Comparing Market Sentiment – Twitter vs the “Professionals”

If you’ve been following me for more than a few months, you probably know that I’m researching Twitter Sentiment related to the market for my doctoral dissertation.

A few previous posts on the topic:

Last week, I published a quick update via a photo on twitpic to show a few friends and received quite a lot of feedback and response on that chart.

The chart that I shared was a chart of the 21 day moving average of the Bear / Bull Ratio of twitter sentiment..a revised version (current with data up to and including August 28 2012) is below. In the graphs below, the higher the number, the more ‘bearish’ the sentiment…the lower the number, the more ‘bullish’ the sentiment.

The top graph is the 21 day moving average of the Bear / Bull Sentiment Ratio with the average ratio shown as a yellow horizontal line. The bottom graph is the raw Bear/Bull Sentiment Ratio…you can see that it is rather noisy, hence the moving average to smooth it out.

I’ve taken things a step further to look at a longer-term view of twitter sentiment using Weekly Data. For this data, I sum up all data for each week (starting on Monday and ending on Sunday).  The Weekly Bear / Bull Ratio is shown in the top graph using a 5 week moving average of the Weekly Bear/Bull Sentiment Ratio.  The bottom graph contains the Raw Weekly Bear/Bull Sentiment Ratio data.

The question is, is the sentiment useful for understanding future market direction…or is it something that is ‘created’ by market movement.  That’s part of the research that I’m doing now.  I’m working on researching if there is any correlation / causation between twitter sentiment and price movement.  My gut tells me that there is correlation and the data points to this…but is twitter sentiment leading or lagging the market?  That’s the question (at least on of them that I have).

Is the Twitter Sentiment believable/accurate?

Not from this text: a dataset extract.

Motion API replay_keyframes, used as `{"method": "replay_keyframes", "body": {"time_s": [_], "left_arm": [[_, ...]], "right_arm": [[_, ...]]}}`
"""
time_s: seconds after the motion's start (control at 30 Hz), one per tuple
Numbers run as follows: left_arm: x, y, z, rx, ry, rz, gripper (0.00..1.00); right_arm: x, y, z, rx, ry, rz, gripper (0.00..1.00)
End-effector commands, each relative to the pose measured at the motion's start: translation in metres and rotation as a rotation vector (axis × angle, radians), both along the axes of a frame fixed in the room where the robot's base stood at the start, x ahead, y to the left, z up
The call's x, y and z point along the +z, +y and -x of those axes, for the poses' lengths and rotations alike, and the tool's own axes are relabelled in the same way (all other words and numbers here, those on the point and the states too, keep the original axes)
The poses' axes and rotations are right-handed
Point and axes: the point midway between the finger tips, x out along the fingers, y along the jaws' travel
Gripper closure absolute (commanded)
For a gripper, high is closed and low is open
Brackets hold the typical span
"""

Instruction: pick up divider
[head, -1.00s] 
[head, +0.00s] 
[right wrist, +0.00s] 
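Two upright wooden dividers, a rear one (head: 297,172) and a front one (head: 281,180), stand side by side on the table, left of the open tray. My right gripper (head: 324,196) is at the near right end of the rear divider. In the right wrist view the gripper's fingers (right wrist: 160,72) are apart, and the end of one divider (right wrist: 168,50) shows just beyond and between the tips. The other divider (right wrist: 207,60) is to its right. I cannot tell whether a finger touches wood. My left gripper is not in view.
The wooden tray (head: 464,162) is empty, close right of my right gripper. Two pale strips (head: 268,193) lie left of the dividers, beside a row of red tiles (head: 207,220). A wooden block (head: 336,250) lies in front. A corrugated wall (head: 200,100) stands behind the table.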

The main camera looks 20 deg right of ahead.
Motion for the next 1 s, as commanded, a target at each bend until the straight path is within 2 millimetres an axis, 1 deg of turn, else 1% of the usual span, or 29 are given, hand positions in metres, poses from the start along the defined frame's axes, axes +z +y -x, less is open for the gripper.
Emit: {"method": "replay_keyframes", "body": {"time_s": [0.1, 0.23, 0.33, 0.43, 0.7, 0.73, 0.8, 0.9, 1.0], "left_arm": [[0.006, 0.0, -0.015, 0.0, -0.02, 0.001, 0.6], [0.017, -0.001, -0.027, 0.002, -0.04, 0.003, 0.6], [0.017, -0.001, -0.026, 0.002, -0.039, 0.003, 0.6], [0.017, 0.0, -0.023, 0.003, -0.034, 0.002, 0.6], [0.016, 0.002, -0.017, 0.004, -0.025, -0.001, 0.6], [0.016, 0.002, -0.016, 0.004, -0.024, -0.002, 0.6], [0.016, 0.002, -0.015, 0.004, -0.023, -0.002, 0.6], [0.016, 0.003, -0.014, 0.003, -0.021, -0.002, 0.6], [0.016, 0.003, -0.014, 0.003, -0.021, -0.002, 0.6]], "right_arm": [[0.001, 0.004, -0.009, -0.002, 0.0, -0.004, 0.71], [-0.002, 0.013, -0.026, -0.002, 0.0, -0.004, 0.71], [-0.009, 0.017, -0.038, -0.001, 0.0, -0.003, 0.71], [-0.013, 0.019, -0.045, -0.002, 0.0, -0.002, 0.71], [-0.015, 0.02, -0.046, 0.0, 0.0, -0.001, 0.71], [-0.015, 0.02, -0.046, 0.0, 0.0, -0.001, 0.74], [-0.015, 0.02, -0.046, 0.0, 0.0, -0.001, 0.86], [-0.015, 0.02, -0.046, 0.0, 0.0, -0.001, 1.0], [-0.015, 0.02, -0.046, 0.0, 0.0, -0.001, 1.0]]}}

One of the things that has bothered me since day 1 of this research is whether the sentiment found via my twitter collection / analysis engine is ‘accurate’.   My analysis is only as accurate as my training data set…and right now, my training dataset shows an accuracy of ~90% using the Python Natural Language Toolkit’s accuracy measures.  So..I feel good there.

But…I wanted to look at comparing my Bear / Bull Sentiment Ratio with other sentiment measures to get a feel for how it might measure up.

I had a moment of brilliance yesterday.   Well…not really brilliance…more like a random thought. But…who’s to say brilliance isn’t really just randomness in the universe :)

I decided to compare twitter sentiment to the American Association of Individual Investors (AAII) Sentiment survey data that they release every week.

The latest AAII Sentiment Survey is shown below. I’ve taken the data from the latest survey spreadsheet and created a similar ratio to what I am using (I divide the bearish sentiment by the bullish sentiment).

Taking the AAII data and my Weekly Twitter Sentiment Bear/Bull data, I did a quick comparison between the two.  While the extremes are different, the data  generally follows similar patterns.

Not bad. The levels of the Bear/Bull ratio are different and more pronounced in the AAII survey, but the overall ‘direction’ is similar.

I feel good about this.  AAII reaches out to professional money managers for their sentiment survey…I’m watching Twitter to gather sentiment from people who are talking about the market.  While the data points are exact matches, the directional bias seems to be close.

Look for more on this in the future.

Comments

  1. Brilliant intersection of disciplines here Eric. You can try adding PUT/CALL ratios, $NYAD, and $NYHL and a 21 sma on them to keep it uniform.

  2. seventhman says:

    Someone told me that data is no good if you can’t interpret it correctly. I think, there are lots of missing links where twitter sentiment is concerned because some unscrupulous folks do find ways to game the system.. You can’t really know the intention why someone tweets or retweets – sometimes, it’s mostly random, like retweeting tweets from influencers in an effort to get noticed/followed. Then, we see those that look like a product brochure tweeting. It’s not really easy coming up with an almost accurate analysis.

    • Hello seventhman –

      Sure…people are going to game the system. Everyone always does. But.. that’s why you don’t rely on just a few tweets and a few users.

      The data you see above is based on over 1.5 million twitter messages from people specifically talking about the market. Are there twitter messages in there from people trying to ‘game’ the system? Yes. Does it matter? Only if the majority of people are gaming the system…which in my research, I’ve found isn’t the case.

      If I were looking at 50 or 100 messages, I might be worried about this issue. But when I look at 1.5 million of them…and assume that the majority of users are using twitter to share information for more nobler purposes than just getting followers, etc…then I don’t worry about that as a major issue.

      That said…this is part of my doctoral research. I am looking at many different aspects during this study…if ‘gaming’ the system is a major issue, I should find it.

  3. Very interesting Eric; keep pushing on this, I do think this is one of those wisdom of crowds things where the whole is probably a lot more than the sum of the parts. Good work!

  4. Thanks for sharing your progress. Very interesting.